**RECORDS FOR THIS TASK:**

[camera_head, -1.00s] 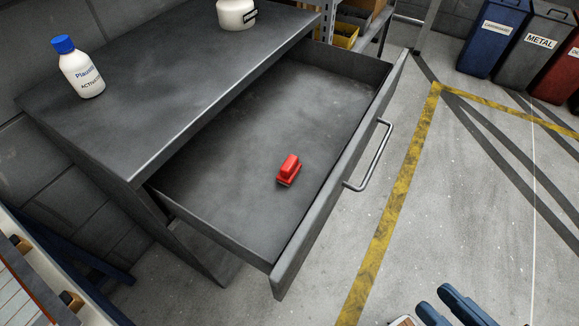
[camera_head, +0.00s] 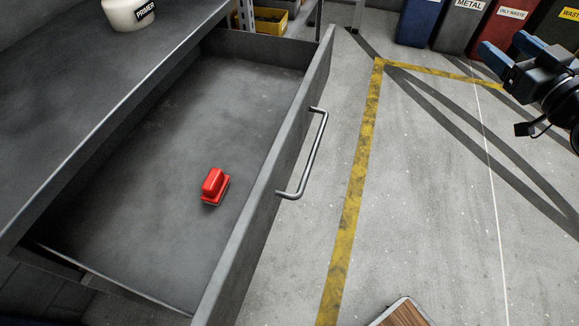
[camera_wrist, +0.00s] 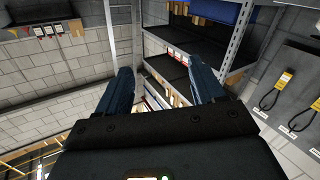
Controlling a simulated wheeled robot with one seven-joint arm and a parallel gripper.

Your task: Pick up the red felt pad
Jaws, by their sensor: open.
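The red felt pad (camera_head: 214,186) is a small red block with a raised grip on a flat base. It lies on the floor of the open drawer (camera_head: 150,215), towards the drawer's front panel. My gripper (camera_head: 502,57) is at the upper right of the head view, raised over the floor and well apart from the pad. In the wrist view my gripper (camera_wrist: 160,85) shows its two blue fingers spread with nothing between them. The pad is not in the wrist view.
The drawer's front panel with its metal handle (camera_head: 305,155) stands between the pad and my gripper. A dark worktop (camera_head: 85,75) overhangs the drawer's left side and bears a white primer pot (camera_head: 128,12). Bins (camera_head: 460,22) stand at the back.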

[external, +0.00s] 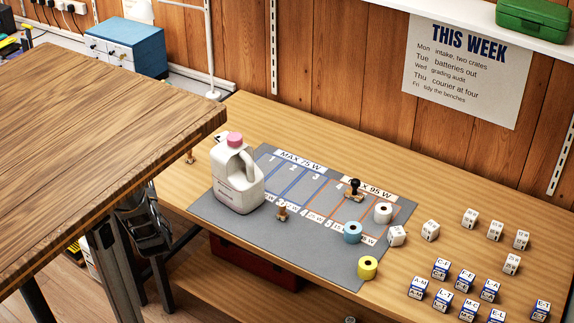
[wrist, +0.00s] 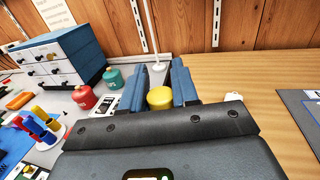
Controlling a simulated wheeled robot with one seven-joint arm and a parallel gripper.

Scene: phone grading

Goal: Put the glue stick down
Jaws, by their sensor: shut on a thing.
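My gripper (wrist: 158,92) shows in the wrist view with its two blue fingers on either side of a round yellow-topped thing, which I take to be the glue stick (wrist: 160,98). The fingers are shut on it. Only its yellow top shows; its lower part is hidden behind the dark gripper body. I cannot tell how far it is above the surface beneath. In the external view I cannot make out the gripper's fingers or the glue stick; the wooden top in the foreground blocks much of the left side.
In the wrist view, a red tin (wrist: 84,97), a green tin (wrist: 112,77) and a blue drawer cabinet (wrist: 62,55) stand left. Bare wooden bench (wrist: 262,75) lies right. In the external view, a white jug (external: 238,185) stands on a grey mat (external: 315,255); several cubes are at right.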

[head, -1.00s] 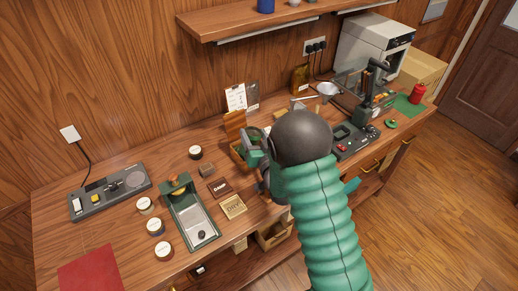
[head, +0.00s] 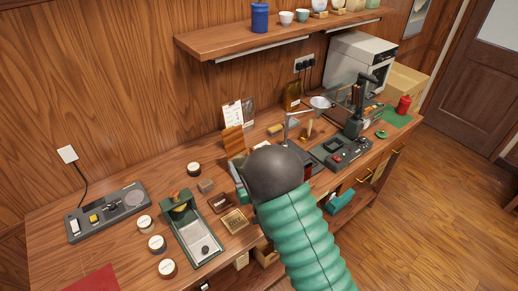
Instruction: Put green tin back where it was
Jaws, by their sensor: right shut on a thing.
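My right arm comes in from the bottom, and its dark round wrist covers most of my right gripper (head: 240,184). The gripper is low over the middle of the table, shut on a thing that the wrist hides. Only slivers of green show there, so I cannot tell whether this is the green tin. No green tin stands in clear view. Several dark round tins with pale labels stand on the left, one at the front (head: 167,267) and one farther back (head: 194,169). My left gripper is out of view.
A green tray (head: 177,226) and dark and tan square blocks (head: 235,221) lie left of the gripper. An upright wooden panel (head: 233,140) stands behind it. A scale-like device (head: 107,212) is far left. A dark machine (head: 345,148) and green mat (head: 396,117) are right.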

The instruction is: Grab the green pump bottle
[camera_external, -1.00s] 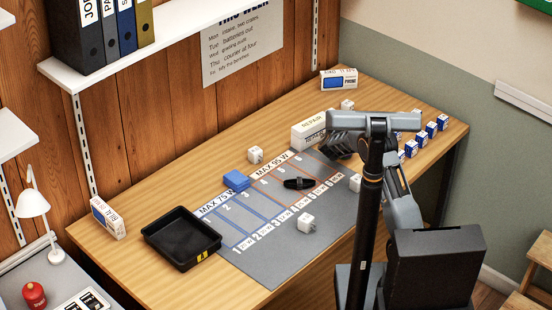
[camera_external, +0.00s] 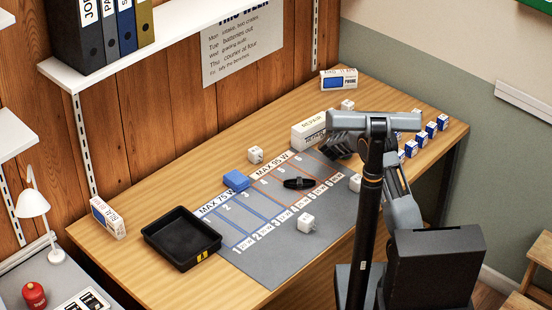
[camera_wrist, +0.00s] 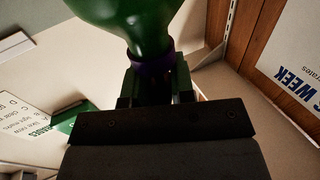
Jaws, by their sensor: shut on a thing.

**SET EXERCISE:** Going from the line with "The instruction is: Grab" to the last line of the listing, write out each line exactly and nothing else. Leave out all pictures.

**SOLUTION:**
The instruction is: Grab the green pump bottle
[camera_external, -1.00s] 
[camera_external, +0.00s] 
[camera_wrist, +0.00s] 
Jaws, by their sensor: shut on a thing.

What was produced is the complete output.